# AIM:
Find every line with the word "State" and report how many there are, without any other text.

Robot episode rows

* * * * *

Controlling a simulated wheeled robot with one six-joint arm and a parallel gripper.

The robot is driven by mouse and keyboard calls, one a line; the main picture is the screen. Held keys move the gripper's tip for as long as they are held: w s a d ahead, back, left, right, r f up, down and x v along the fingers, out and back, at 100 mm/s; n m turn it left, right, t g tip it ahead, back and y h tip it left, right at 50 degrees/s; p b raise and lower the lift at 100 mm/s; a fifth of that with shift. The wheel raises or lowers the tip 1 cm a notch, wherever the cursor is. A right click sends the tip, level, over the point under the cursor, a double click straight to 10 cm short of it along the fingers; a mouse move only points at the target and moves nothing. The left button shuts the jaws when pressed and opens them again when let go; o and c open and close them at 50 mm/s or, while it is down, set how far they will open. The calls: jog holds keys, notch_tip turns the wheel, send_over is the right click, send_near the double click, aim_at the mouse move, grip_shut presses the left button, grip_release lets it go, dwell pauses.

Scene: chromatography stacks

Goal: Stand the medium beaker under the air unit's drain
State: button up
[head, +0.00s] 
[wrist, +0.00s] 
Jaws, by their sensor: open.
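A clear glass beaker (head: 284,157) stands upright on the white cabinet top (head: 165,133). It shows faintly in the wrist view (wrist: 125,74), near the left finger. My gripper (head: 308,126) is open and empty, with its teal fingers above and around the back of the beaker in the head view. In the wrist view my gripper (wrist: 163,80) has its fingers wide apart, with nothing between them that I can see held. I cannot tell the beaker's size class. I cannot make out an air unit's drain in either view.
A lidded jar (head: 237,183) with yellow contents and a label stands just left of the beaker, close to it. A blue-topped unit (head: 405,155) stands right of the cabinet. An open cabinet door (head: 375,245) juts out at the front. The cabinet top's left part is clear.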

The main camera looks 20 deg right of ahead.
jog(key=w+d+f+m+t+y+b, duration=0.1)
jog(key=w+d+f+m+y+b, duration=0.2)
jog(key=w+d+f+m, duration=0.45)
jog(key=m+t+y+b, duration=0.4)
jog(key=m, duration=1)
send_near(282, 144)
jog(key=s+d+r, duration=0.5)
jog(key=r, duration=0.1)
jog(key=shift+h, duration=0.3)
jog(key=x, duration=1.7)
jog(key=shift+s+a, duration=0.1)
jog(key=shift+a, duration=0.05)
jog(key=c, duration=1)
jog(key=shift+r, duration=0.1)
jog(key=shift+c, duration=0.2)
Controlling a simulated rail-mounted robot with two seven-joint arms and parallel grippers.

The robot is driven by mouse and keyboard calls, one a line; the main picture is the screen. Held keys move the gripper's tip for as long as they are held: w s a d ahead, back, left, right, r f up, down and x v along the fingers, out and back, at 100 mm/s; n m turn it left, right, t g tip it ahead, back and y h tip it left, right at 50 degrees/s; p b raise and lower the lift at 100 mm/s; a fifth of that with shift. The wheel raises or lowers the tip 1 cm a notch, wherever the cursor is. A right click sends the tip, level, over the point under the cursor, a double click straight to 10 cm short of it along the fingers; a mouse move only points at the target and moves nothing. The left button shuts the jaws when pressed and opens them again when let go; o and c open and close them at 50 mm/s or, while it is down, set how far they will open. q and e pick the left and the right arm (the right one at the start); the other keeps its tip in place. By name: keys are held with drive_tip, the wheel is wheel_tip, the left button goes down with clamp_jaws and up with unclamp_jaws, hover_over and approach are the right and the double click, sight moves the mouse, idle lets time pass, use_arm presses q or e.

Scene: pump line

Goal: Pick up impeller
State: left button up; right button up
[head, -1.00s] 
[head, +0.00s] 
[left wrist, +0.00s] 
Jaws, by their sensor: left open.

* * * * *

# OUTPUT:
2